Data segment:
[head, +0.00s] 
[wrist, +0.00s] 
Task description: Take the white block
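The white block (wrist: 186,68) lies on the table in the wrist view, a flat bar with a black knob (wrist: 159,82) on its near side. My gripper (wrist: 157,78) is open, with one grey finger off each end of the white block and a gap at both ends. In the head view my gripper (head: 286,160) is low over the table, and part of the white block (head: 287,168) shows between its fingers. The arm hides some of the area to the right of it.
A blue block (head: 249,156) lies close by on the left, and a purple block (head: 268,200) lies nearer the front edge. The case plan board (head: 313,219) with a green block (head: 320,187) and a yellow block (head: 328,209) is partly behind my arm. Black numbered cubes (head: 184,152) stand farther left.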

Instructions to follow: Go through the material above line by line and copy it exactly.

Answer for the task:
[head, +0.00s] 
[wrist, +0.00s] 
Task description: Take the white block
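The white block (wrist: 186,68) lies on the table in the wrist view, a flat bar with a black knob (wrist: 159,82) on its near side. My gripper (wrist: 157,78) is open, with one grey finger off each end of the white block and a gap at both ends. In the head view my gripper (head: 286,160) is low over the table, and part of the white block (head: 287,168) shows between its fingers. The arm hides some of the area to the right of it.
A blue block (head: 249,156) lies close by on the left, and a purple block (head: 268,200) lies nearer the front edge. The case plan board (head: 313,219) with a green block (head: 320,187) and a yellow block (head: 328,209) is partly behind my arm. Black numbered cubes (head: 184,152) stand farther left.

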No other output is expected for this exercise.